Massaging the Moody’s Analytics Report
Now, about those reports. Clinton is spinning them some to present their findings in a light most appealing to her cause.
According to Clinton, the Moody’s reports found “if Trump were able to implement what he’s proposing, heaven forbid, it would cost 3.5 million jobs. He would actually reduce jobs. And then to be fair, he looked at what I’m proposing, and he said what I’m proposing would create at least 10 million new jobs in the first four years.”
The reports actually considered three scenarios, starting with forecasts of the economic impact should all of the candidates’ proposed policies be implemented — what the reports called the “face value” scenario. Then, Moody’s considered a version in which the candidates get what they want “but on a smaller scale” — what the reports call the “Lite” scenario. And finally, the reports considered a “most-likely scenario” if the candidate were elected, given that Congress would be unlikely to go along with all of the candidate’s proposals.
So when Clinton said she was citing the report’s finding on “if Trump were able to implement what he’s proposing,” she was referring to the “face value” alternative.
That’s fair: Candidates’ plans are often evaluated based on what they propose, even if it is politically unlikely that all of those plans would come to pass if they were elected. But there’s a major caveat to Clinton’s claim that Moody’s Analytics concluded her proposals “would create at least 10 million new jobs in the first four years.” That’s 3.2 million more jobs than if current laws were to remain in place.

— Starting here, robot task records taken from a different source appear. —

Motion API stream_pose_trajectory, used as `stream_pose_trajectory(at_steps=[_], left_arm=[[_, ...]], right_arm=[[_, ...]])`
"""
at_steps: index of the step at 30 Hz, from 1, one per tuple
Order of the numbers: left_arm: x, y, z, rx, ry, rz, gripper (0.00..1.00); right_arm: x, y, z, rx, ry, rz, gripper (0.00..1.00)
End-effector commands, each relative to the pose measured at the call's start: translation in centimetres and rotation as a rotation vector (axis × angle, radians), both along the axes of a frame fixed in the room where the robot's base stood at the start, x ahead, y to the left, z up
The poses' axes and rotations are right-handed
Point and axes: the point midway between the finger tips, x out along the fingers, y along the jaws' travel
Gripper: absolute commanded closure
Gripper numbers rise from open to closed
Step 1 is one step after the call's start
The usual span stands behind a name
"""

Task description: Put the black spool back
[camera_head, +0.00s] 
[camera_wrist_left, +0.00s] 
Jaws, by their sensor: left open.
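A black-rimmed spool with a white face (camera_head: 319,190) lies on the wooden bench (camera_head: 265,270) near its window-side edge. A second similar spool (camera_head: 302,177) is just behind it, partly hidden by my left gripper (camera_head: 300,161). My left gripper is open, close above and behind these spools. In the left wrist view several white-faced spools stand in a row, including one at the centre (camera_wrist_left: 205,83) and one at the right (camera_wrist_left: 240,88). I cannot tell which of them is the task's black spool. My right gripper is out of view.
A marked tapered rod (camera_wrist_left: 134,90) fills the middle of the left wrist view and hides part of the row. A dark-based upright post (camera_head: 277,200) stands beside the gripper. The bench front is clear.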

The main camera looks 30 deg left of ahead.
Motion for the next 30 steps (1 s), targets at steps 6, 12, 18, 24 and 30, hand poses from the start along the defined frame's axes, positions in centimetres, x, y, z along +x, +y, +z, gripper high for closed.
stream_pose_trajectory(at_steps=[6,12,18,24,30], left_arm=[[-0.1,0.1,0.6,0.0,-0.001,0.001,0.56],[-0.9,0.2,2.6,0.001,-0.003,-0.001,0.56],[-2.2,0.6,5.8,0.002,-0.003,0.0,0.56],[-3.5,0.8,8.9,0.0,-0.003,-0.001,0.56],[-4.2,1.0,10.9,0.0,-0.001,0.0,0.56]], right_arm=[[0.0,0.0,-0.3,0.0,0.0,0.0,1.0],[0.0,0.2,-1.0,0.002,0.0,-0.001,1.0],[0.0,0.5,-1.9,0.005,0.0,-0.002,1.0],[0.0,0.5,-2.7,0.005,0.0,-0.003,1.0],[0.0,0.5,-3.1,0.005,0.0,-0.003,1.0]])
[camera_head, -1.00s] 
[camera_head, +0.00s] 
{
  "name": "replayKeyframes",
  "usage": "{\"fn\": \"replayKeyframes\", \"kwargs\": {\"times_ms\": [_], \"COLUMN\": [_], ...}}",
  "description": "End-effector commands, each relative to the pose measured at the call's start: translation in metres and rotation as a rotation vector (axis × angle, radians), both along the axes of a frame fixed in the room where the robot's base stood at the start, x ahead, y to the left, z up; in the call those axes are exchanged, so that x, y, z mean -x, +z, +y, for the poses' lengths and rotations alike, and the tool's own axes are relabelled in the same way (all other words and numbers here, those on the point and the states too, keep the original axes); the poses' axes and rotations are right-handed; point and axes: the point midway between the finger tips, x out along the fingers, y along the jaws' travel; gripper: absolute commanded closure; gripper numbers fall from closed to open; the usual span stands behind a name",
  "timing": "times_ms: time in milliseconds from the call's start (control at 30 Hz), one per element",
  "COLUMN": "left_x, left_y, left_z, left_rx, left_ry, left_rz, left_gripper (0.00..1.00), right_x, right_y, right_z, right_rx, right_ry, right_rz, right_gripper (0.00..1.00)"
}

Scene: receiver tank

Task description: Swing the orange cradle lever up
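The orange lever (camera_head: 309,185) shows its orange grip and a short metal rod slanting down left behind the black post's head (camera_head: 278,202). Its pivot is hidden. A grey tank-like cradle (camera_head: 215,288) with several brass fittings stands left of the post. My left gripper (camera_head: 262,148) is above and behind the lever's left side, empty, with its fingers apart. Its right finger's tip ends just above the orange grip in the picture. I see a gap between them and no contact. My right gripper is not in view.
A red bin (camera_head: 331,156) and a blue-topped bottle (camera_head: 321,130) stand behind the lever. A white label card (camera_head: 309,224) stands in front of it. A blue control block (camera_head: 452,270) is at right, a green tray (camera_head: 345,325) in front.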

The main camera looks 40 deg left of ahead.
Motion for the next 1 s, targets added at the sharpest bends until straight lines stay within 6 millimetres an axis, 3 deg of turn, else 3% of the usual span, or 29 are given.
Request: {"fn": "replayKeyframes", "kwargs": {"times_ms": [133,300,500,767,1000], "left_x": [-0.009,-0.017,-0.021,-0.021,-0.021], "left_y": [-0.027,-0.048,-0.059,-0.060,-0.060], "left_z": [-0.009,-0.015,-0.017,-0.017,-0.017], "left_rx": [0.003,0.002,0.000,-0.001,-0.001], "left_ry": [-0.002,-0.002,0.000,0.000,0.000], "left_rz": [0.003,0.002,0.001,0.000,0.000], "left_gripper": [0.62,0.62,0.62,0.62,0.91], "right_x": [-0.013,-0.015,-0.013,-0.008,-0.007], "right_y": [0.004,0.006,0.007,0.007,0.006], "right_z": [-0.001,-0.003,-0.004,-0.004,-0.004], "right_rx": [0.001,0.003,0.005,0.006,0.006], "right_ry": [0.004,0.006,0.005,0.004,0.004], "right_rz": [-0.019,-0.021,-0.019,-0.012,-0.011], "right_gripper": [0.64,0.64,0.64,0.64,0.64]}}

Moody’s Analytics: During her presidency, the economy would create 10.4 million jobs, 3.2 million more than under current law.
Moody’s also cautioned that it’s highly unlikely Clinton would be able to enact all of her proposals.
Moody’s Analytics: Given the current political discord, it is reasonable to expect that the next Congress would put up substantial roadblocks to Secretary Clinton’s economic policy proposals. The current Republican-controlled Congress supports tax cuts and reform, and less non-military spending, not higher taxes and more spending. And it has been largely steadfast in its opposition to larger deficits. It is thus difficult to envisage any future Congress acquiescing to Secretary Clinton’s proposals. In this scenario, the next Congress makes the secretary’s proposals more politically workable. It would be a potential baseline, or most-likely scenario, if Secretary Clinton became president.
Under what it calls the “most-likely scenario,” Moody’s projects an economy under Clinton “similar to that experienced under current law” with more modest job growth. “Employment is as expected a bit higher,” the report states, than under current law. “By 2026, there are 1.5 million more jobs” than would be created under current policies.
Clinton accurately described the dire economic projection Moody’s forecast if Trump were able to implement all of his proposed policies at face value. If his policies were fully implemented, Moody’s predicts the economy would suffer an extended recession beginning in early 2018. The policies would also result in 3.4 million job losses over the course of Trump’s presidency. Under current law, the report states, the economy would otherwise be forecast to create 6 million jobs over the same period. In other words, that’s a swing of more than 9 million jobs.
But as is the case with Clinton, Moody’s does not expect Congress will go along with all of Trump’s proposals. The jobs projection under the “most-likely scenario” under Trump is not as dire. According to this scenario, “Employment barely budges in the first two years, and over his four years as president just over 2.8 million jobs are created. This is about half as many jobs as would be created if there were no changes to current economic policy.”
In other words, under the most-likely scenario for both candidates in the Moody’s reports, a Clinton or Trump presidency would see job growth — though under Trump the job gains would be less than under Clinton.